The women worked together to address issues of gender, religion, national and human rights. Amira, a young Arab woman, helped people in her village create a small children’s group. Another, an 18-year-old Arab, became involved in a Tel Sheva eco-project; for Jewish Avigail, the journey helped her become a social worker.

Others have felt empowered to address prejudice and ignorance against women’s education and public profiles. In Hadera, Rabbi Idit Lev, head of RHR’s social justice department, works to help those at the bottom of Israel’s socio-economic pile.

With the Association for Civil Rights in Israel (ACRI), RHR has been at the forefront of lobbying the Knesset to embrace its social responsibilities. Those suffering most are women, new immigrants, Arabs and those whose circumstances have deteriorated due to continuous unemployment.

Over the past year, RHR has been particularly involved in addressing the rights of the Bedouin – a complex and difficult issue partly to do with land ownership and partly with poverty and generational change. There are 35 unrecognised Bedouin villages in the Negev. It’s almost impossible to understand why these villages have no services – no electricity, no running water, no heat – while Jewish homes in the area do.

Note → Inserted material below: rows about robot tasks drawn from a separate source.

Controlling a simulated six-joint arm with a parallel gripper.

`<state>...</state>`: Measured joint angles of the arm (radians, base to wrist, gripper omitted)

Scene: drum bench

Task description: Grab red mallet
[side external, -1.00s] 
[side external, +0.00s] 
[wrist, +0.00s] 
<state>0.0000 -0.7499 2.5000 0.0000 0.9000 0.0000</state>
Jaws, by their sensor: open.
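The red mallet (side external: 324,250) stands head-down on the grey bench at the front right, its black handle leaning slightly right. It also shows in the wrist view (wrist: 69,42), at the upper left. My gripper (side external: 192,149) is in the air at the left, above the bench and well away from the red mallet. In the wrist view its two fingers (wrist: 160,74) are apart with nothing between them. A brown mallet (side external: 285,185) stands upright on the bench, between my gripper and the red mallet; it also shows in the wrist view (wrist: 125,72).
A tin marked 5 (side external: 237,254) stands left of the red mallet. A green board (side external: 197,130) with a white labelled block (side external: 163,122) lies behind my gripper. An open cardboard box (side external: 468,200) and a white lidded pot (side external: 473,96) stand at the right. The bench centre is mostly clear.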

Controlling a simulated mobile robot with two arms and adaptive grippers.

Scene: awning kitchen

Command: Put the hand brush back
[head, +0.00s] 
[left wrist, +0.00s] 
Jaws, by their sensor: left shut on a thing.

RHR’s success in halting the Prawer-Begin Bill by forcing the government to consider the Bedouin’s dignity and human rights was remarkable, but there is still much to be done if Israel is to hold up its head as a Jewish state true to its founding charter of the Declaration of Independence, to uphold “the full social and political equality of all [Israel’s] citizens.”

RHR also works with its field workers in East Jerusalem and the Palestinian Territories. Last month, a ‘price tag’ attack was committed in East Jerusalem. Vandals slashed tyres of 16 cars and sprayed graffiti on walls and a bus with the words “Enough Arab workers – enough assimilation”.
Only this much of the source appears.